───── SOURCE DATA
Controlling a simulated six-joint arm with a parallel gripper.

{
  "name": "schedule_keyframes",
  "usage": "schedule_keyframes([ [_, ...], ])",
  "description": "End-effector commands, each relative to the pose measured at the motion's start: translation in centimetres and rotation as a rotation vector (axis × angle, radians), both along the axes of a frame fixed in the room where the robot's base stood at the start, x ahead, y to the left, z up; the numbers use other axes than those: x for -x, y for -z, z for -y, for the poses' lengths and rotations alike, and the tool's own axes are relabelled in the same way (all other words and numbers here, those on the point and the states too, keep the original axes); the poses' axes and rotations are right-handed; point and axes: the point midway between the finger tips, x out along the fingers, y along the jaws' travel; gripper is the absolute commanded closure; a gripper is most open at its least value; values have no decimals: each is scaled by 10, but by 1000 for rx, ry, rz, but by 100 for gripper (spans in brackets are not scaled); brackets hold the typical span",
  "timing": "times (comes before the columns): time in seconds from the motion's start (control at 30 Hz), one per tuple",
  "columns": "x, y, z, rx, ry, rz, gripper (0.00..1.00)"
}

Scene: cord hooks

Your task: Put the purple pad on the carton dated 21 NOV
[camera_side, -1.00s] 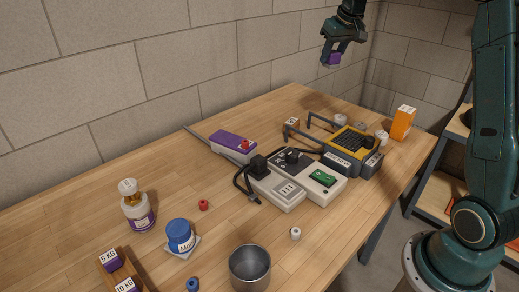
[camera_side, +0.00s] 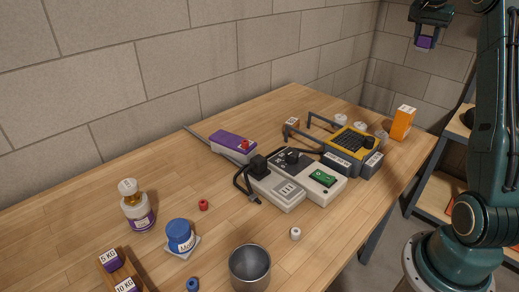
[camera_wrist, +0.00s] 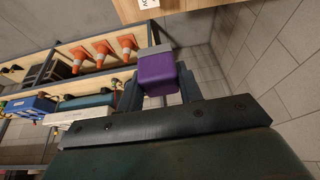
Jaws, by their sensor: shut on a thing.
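My gripper (camera_side: 425,40) is shut on a small purple block (camera_side: 424,43), held high above the far right end of the table. In the wrist view the purple block (camera_wrist: 157,74) sits between the two dark fingers, with a grey band along its top edge. An orange carton (camera_side: 403,122) stands upright at the table's far right end, below and left of the gripper. It has a white label near its top, too small to read. No date can be read on any carton.
A yellow and grey device (camera_side: 352,142), grey units (camera_side: 285,187) and a purple-topped box (camera_side: 233,143) crowd the table's middle. A metal cup (camera_side: 250,268), blue-lidded jar (camera_side: 180,236) and bottle (camera_side: 137,208) stand nearer. Shelves with orange cones (camera_wrist: 103,49) show in the wrist view.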

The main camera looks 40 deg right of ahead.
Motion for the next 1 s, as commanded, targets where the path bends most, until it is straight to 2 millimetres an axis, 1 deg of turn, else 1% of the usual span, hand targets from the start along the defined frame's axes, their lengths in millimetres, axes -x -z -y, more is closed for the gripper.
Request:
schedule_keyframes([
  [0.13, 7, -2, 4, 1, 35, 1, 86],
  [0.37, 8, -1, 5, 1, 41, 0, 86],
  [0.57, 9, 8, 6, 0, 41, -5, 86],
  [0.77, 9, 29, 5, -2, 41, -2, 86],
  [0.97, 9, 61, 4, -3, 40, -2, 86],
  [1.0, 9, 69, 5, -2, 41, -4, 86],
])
──────────
**WHAT THE TASK REQUIRES:** Retype only the lines running from the line with "Motion for the" to the end of the listing, including both of those lines.

**EXPECTED ANSWER:**
Motion for the next 1 s, as commanded, targets where the path bends most, until it is straight to 2 millimetres an axis, 1 deg of turn, else 1% of the usual span, hand targets from the start along the defined frame's axes, their lengths in millimetres, axes -x -z -y, more is closed for the gripper.
Request:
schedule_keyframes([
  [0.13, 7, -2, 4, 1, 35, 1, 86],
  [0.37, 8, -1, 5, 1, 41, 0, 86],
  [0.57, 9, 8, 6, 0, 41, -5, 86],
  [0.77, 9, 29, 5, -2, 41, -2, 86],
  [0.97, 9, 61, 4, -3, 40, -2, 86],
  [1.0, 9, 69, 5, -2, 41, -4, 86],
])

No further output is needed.